** Goal of the exercise **
Repeat only the lines from the one holding "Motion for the" down to the last line of the listing below, including both of those lines.

• • • • •

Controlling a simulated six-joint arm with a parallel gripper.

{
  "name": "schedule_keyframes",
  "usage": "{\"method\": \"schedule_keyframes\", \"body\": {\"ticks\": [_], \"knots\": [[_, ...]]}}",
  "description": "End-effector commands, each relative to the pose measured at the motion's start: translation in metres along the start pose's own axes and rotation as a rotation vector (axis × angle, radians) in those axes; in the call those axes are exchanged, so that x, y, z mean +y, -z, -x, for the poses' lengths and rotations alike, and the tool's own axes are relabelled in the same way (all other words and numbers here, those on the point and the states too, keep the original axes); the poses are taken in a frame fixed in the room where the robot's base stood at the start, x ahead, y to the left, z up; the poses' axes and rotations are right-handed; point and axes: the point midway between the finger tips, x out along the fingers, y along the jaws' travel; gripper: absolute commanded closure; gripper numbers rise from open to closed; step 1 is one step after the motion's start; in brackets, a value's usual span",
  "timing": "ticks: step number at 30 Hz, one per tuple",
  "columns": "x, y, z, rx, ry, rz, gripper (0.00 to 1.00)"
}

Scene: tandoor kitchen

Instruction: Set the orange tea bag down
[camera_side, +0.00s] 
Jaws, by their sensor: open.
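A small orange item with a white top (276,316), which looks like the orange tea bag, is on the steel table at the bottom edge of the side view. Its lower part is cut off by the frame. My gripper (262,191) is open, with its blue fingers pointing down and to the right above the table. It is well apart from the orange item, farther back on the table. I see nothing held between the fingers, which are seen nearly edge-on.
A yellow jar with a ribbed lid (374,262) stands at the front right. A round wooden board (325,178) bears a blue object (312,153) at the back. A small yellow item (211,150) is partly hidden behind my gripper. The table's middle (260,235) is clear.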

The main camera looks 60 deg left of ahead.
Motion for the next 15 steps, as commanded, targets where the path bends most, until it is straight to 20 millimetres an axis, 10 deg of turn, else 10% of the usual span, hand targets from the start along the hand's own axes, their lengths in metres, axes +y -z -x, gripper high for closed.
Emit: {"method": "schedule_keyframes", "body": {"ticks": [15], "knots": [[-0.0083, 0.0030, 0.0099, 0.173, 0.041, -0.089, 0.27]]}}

• • • • •

** Written solution **
Motion for the next 15 steps, as commanded, targets where the path bends most, until it is straight to 20 millimetres an axis, 10 deg of turn, else 10% of the usual span, hand targets from the start along the hand's own axes, their lengths in metres, axes +y -z -x, gripper high for closed.
Emit: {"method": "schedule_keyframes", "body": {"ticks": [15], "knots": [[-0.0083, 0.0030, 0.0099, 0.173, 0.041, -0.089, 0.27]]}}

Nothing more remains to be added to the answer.